A structured set of objections, weighed in public.

Desk editor's note, referee report, simulated authors' rebuttal, and a circularity audit. Tearing a paper down is the easy half of reading it; the pith above is the substance, this is the friction.

Referee Report

3 major / 1 minor

Summary. The manuscript reports two human studies on code comprehension proxies: an expert Delphi consensus with five professional software engineers to rank eight code snippets by comprehensibility, a study with 44 students measuring 14 proxies from the literature, and a correlation analysis concluding that input-output question proxies and response-time measures are more reliable while syntax-based proxies are less reliable.

Significance. If the Delphi-derived ground truth is representative of software engineers in general, the findings offer practical guidance for selecting reliable proxies in future code comprehension research, addressing a gap in the literature regarding proxy reliability. The application of the Delphi protocol is noted as novel in SE.

major comments (3)
  1. [Expert-consensus study] Expert-consensus study: The ground-truth ranking rests on a Delphi consensus from only five experts with no reported validation against larger or more diverse panels of practicing engineers; because all 14 proxy reliability conclusions are derived solely from rank correlations against this single ordering, any instability or bias in the ground truth directly undermines the central claims about which proxies are 'especially reliable.'
  2. [Correlation analysis] Correlation analysis: No statistical details (e.g., Spearman or Kendall coefficients, p-values, confidence intervals), sample-size justification, or handling of confounds (e.g., order effects, fatigue) are supplied for the 44-student study or the subsequent correlations, so it is not possible to verify whether the data support the stated conclusions on proxy reliability.
  3. [Expert-consensus study] Delphi protocol: The description states that the Delphi protocol was adapted but supplies no specifics on number of rounds, feedback mechanisms, anonymity procedures, or convergence criteria, leaving unclear whether the five-expert consensus meets the standards used in other domains where Delphi is established.
minor comments (1)
  1. The manuscript would benefit from a table or appendix reporting the raw proxy scores, the expert ranking, and the full set of correlation results to allow independent evaluation.

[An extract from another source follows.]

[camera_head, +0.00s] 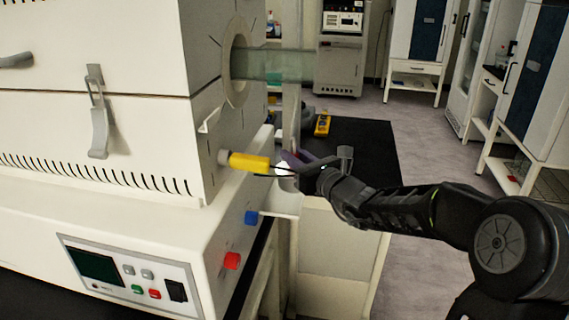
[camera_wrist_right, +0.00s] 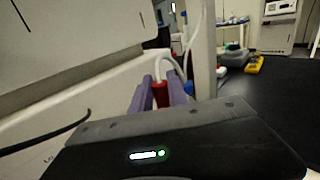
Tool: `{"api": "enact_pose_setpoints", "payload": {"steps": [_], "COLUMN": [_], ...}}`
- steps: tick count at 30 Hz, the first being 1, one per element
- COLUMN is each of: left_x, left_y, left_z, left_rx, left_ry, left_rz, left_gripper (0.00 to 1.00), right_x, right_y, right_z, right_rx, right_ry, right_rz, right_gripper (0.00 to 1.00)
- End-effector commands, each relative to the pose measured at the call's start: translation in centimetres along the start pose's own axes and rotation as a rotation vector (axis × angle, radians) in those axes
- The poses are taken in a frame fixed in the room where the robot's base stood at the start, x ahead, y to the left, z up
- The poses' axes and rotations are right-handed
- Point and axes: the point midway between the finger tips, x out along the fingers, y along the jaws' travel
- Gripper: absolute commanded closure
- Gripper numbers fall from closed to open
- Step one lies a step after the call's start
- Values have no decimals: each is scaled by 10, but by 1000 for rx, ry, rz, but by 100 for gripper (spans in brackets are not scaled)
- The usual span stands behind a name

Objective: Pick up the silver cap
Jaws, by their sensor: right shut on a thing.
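My right gripper (camera_head: 293,163) reaches in from the right, beside the furnace's lower side and just past the end of a yellow cylinder (camera_head: 250,162). A small bright silver-white piece (camera_head: 283,170) shows at its fingertips. In the right wrist view its two purple fingers (camera_wrist_right: 160,92) are close together, with a red piece (camera_wrist_right: 160,94) showing between them. The gripper is shut on something small, but I cannot tell whether it is the silver cap. My left gripper is not in view.
The white furnace (camera_head: 150,140) fills the left, with a glass tube (camera_head: 285,66) sticking out above my gripper. Red (camera_head: 232,260) and blue (camera_head: 251,217) knobs are below.

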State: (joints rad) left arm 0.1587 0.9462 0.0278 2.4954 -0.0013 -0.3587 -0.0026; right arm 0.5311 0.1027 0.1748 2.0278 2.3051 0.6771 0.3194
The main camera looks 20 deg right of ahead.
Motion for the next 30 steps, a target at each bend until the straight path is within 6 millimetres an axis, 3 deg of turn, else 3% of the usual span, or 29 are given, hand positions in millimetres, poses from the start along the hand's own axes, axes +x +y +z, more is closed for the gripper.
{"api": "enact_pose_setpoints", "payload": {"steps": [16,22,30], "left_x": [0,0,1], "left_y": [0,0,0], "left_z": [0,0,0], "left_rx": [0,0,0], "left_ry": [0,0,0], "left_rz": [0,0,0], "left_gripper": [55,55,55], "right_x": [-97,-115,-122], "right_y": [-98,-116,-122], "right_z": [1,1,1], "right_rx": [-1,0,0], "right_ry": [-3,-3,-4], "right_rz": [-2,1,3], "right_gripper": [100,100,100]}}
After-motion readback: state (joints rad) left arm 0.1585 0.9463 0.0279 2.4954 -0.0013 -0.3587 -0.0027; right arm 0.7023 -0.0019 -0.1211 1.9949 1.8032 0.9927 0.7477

Simulated Author's Rebuttal

3 responses · 0 unresolved

We thank the referee for their constructive comments on our manuscript. We address each major comment below, indicating revisions where appropriate to strengthen the paper while maintaining the integrity of our findings.

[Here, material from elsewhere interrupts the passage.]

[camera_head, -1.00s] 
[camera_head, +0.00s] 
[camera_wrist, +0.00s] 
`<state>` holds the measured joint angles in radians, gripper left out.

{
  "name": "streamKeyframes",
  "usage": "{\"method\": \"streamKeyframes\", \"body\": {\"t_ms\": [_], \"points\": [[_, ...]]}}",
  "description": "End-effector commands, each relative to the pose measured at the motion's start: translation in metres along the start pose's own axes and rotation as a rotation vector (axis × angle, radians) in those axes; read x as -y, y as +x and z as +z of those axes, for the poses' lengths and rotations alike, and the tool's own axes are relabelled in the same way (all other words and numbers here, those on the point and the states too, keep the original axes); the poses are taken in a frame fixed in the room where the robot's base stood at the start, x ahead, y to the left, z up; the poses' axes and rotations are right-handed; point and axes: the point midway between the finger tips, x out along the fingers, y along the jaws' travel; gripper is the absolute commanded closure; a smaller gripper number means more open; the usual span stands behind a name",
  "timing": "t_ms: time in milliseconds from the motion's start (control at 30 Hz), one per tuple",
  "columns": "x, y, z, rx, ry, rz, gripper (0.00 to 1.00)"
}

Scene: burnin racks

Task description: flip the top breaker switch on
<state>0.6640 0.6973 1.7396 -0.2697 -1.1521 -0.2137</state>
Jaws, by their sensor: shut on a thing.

read point-by-point responses
  1. Referee: [Expert-consensus study] The ground-truth ranking rests on a Delphi consensus from only five experts with no reported validation against larger or more diverse panels of practicing engineers; because all 14 proxy reliability conclusions are derived solely from rank correlations against this single ordering, any instability or bias in the ground truth directly undermines the central claims about which proxies are 'especially reliable.'

    Authors: We acknowledge the small panel size as a limitation of the study. The Delphi method is designed for small expert groups to achieve consensus under uncertainty, and five professional engineers is consistent with applications in other fields. However, we agree that lack of external validation is a concern for generalizability. In revision, we will add an expanded limitations subsection discussing potential instability in the ground truth, report any available inter-expert agreement metrics from the process, and explicitly recommend future validation with larger panels. This does not change our core claims but contextualizes them appropriately. revision: partial

  2. Referee: [Correlation analysis] No statistical details (e.g., Spearman or Kendall coefficients, p-values, confidence intervals), sample-size justification, or handling of confounds (e.g., order effects, fatigue) are supplied for the 44-student study or the subsequent correlations, so it is not possible to verify whether the data support the stated conclusions on proxy reliability.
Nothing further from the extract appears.